It’s so easy to speak with epidermal emotion, when you’re talking to contemporaries whose understanding has seized up.

What can we say about the brilliant authors of “contributions”, “tribunes” and “opinions” who invade newspapers to… alert the general public to the dangers that lie ahead? Sophisticated pamphlets that undo and remake the world reveal that there are so many brilliant people (whose contact details can be found at the bottom of the article) who are not in the positions they deserve.

I almost forget the leaders of civil society…
Well, you know: the three peeled and two shorn who, from the top of their NGOs, defend human rights in such an original way… Resolutely on the side of the arsonists, they earn their living putting out the fires they encourage in their spare time. Of course, there will always be some incorruptible and complacent journalist to relay their nonsense, in the name of universal humanism, democracy and tolerance.

And the per diems for capacity-building seminars.
Now, with the Diomaye-Sonko revolution, it’s time to swell the ranks of those who illuminate obscurantism with “whistle-blowers”, so that these corrupt journalists shut their mouths and, on occasion, their stores. It won’t spit on revelations about the neighbour who’s too rich to be honest; or about the pretty boy who’s made a cuckold of you; or about the colleague who’s too brilliant to hold your dream job.

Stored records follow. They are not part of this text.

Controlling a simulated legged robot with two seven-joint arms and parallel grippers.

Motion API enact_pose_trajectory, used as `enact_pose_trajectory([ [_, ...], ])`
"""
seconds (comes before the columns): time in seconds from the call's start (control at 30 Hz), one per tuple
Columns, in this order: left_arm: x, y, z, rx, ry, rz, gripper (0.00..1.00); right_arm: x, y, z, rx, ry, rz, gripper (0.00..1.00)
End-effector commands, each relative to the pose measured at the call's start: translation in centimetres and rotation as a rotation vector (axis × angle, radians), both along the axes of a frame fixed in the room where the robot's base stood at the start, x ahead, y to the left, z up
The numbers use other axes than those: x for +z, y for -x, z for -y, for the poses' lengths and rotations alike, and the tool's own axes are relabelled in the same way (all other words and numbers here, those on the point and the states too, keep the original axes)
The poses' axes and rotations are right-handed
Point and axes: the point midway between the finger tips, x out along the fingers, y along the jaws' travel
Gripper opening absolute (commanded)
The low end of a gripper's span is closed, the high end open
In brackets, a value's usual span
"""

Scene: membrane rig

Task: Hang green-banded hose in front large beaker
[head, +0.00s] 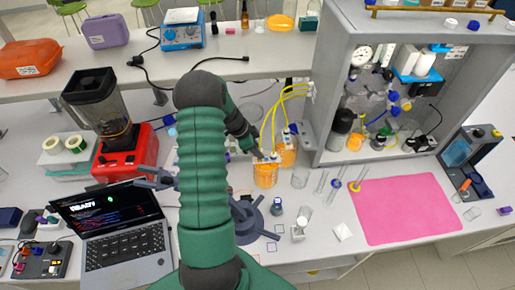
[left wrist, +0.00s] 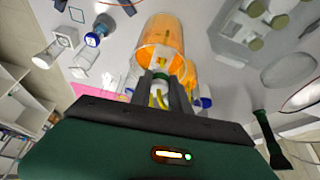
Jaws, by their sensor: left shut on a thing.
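The front large beaker (head: 265,175) holds orange liquid and stands on the bench. It fills the upper middle of the left wrist view (left wrist: 163,35), its open rim toward me. A second orange-filled beaker (head: 288,157) stands just behind it. My left gripper (head: 257,153) is at the front beaker's rim. In the left wrist view its fingers are shut on a hose end with a green band (left wrist: 160,79), a yellow hose (left wrist: 185,70) curving beside it. Whether the hose end is inside the beaker or above it I cannot tell. My right gripper is not in view.
Yellow hoses (head: 283,92) arch from the grey cabinet (head: 330,70) to the beakers. Clear glassware (head: 300,178) and a blue-capped bottle (head: 277,207) stand near the front beaker. A pink mat (head: 405,210) lies at right, a laptop (head: 125,240) at left.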

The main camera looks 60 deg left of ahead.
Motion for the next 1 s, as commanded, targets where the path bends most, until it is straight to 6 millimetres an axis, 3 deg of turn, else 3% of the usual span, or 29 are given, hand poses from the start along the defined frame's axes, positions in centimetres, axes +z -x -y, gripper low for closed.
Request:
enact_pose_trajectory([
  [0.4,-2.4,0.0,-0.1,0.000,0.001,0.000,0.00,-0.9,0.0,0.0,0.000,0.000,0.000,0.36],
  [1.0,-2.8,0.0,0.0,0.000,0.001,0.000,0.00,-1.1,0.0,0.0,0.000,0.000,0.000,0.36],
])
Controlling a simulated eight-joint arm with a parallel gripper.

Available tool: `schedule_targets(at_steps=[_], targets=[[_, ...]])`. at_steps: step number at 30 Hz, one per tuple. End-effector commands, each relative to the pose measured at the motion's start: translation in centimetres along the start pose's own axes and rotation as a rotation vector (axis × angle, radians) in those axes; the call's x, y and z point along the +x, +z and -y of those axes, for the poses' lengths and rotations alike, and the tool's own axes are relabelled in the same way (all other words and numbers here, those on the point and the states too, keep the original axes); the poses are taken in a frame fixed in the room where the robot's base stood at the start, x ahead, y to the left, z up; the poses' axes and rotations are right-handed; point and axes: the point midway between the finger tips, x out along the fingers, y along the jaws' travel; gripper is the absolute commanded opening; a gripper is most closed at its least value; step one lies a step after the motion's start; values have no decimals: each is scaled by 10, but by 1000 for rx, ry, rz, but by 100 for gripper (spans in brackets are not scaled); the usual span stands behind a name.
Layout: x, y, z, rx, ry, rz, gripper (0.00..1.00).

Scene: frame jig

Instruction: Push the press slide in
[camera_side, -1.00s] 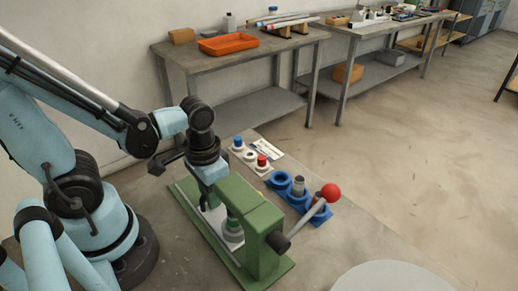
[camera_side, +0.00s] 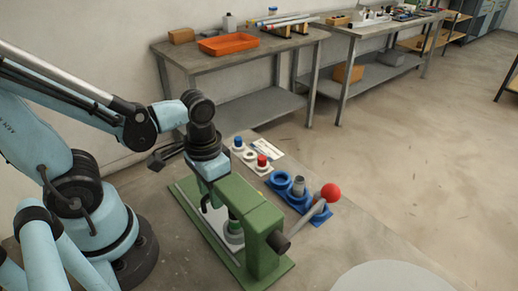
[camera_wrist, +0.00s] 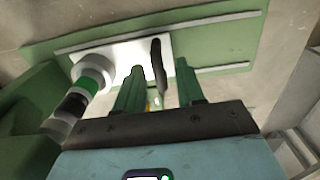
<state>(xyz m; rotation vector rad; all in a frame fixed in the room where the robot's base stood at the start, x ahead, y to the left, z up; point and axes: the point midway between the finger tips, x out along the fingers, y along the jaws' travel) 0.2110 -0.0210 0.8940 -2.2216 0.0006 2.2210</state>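The green press (camera_side: 262,228) stands on its green base with two pale rails. Its white slide plate (camera_wrist: 127,52) lies between the rails in the wrist view, with a dark upright handle (camera_wrist: 157,62) on it. A white round seat with a green and black banded cylinder (camera_wrist: 88,87) is at the plate's left end, close to the press body. My gripper (camera_wrist: 160,66) has two green fingers, spread apart, one on each side of the handle with visible gaps. In the side view my wrist is above the slide, behind the press head, which hides most of the fingers.
The press lever with a red ball (camera_side: 331,193) sticks out to the right. A blue holder (camera_side: 281,181) with a grey part stands beyond the press, near white pieces with blue and red tops (camera_side: 261,160). Benches with an orange tray (camera_side: 229,44) stand behind.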

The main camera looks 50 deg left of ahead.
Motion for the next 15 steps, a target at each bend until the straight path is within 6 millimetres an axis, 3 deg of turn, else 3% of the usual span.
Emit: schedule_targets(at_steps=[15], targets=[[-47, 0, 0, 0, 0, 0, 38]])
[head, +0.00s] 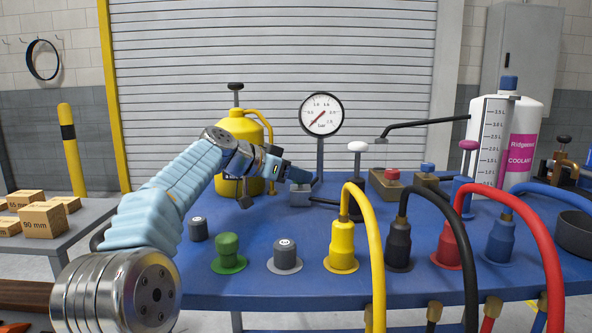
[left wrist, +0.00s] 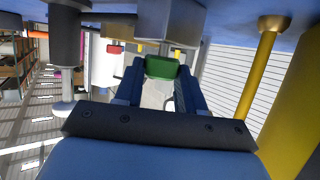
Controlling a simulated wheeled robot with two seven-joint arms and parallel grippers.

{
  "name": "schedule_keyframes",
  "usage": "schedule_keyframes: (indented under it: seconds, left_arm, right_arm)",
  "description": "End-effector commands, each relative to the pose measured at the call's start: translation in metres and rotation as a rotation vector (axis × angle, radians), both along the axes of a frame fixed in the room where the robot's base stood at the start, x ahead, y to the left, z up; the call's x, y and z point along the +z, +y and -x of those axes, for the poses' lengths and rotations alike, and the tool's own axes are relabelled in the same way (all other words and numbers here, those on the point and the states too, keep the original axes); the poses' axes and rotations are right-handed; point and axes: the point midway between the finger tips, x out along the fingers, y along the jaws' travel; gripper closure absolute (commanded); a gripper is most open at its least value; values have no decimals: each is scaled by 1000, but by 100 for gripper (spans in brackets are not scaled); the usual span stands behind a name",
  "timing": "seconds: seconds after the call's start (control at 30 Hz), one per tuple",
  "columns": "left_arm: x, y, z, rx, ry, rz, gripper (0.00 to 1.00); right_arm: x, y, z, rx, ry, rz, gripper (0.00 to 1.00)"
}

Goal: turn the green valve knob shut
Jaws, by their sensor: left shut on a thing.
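The green valve knob (left wrist: 163,67) shows in the left wrist view, between the two blue fingers of my left gripper (head: 299,176). The gripper is shut on the knob. A grey block (left wrist: 172,18) is right at the knob. In the head view the gripper reaches from the left to a grey block (head: 296,195) below the pressure gauge (head: 321,114), and the knob is hidden there. How far the knob is turned I cannot tell. My right gripper is not in view.
The blue table (head: 290,290) holds a yellow can (head: 240,130) behind my wrist. In front stand a green fitting (head: 229,253), a grey capped fitting (head: 285,256), and yellow, black and red hose plugs (head: 342,246). A white coolant tank (head: 520,130) is at right.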

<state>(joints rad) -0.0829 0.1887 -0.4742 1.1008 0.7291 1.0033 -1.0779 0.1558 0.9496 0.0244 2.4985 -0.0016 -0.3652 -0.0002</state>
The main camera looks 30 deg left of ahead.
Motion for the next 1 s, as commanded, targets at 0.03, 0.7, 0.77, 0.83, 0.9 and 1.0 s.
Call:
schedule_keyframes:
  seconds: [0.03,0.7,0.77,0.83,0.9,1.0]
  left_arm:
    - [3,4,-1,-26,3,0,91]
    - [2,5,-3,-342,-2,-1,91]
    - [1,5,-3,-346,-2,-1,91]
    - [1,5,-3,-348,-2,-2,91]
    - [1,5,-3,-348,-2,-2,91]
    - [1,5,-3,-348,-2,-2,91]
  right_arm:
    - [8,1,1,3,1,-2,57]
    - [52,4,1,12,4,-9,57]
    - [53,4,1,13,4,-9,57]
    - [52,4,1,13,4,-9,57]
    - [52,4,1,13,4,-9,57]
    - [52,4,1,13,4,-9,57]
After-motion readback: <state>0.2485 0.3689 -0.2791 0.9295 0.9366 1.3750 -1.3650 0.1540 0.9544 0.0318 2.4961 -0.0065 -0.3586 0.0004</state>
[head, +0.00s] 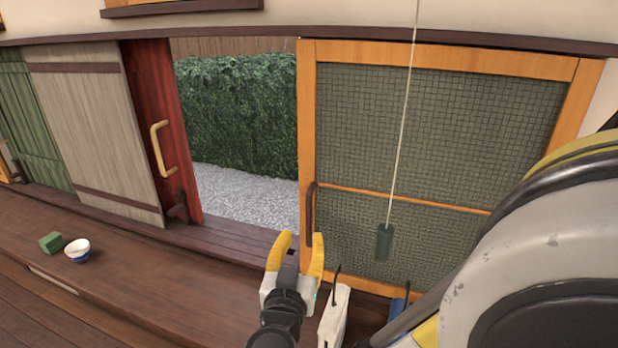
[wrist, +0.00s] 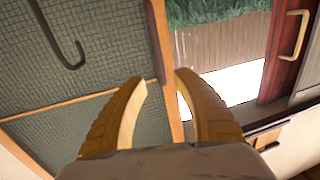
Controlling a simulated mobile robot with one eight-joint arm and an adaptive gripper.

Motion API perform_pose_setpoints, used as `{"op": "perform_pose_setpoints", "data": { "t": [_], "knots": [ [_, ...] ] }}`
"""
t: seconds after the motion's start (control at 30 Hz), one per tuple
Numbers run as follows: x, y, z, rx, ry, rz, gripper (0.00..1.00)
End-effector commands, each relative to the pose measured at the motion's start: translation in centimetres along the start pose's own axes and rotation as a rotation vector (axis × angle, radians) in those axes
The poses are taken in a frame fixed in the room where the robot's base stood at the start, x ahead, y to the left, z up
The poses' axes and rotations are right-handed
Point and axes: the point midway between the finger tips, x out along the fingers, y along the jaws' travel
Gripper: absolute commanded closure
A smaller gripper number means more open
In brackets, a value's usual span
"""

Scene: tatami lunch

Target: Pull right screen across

The most important thing is to alert public opinion.
In my little head, two whistle-blowers come to mind: the first, Zola, who wrote one of the most famous editorials in history, on the Dreyfus affair, under the title “I accuse”. The second, under the pseudonym “Deep Throat”, triggered one of the most resounding scandals in American history, ending with President Nixon’s resignation. He himself eventually revealed his identity, as the journalists with whom he collaborated never failed in their oath to protect their sources… Yet they were up against the monster of America.

These two famous whistle-blowers have one thing in common: they came to light through the press.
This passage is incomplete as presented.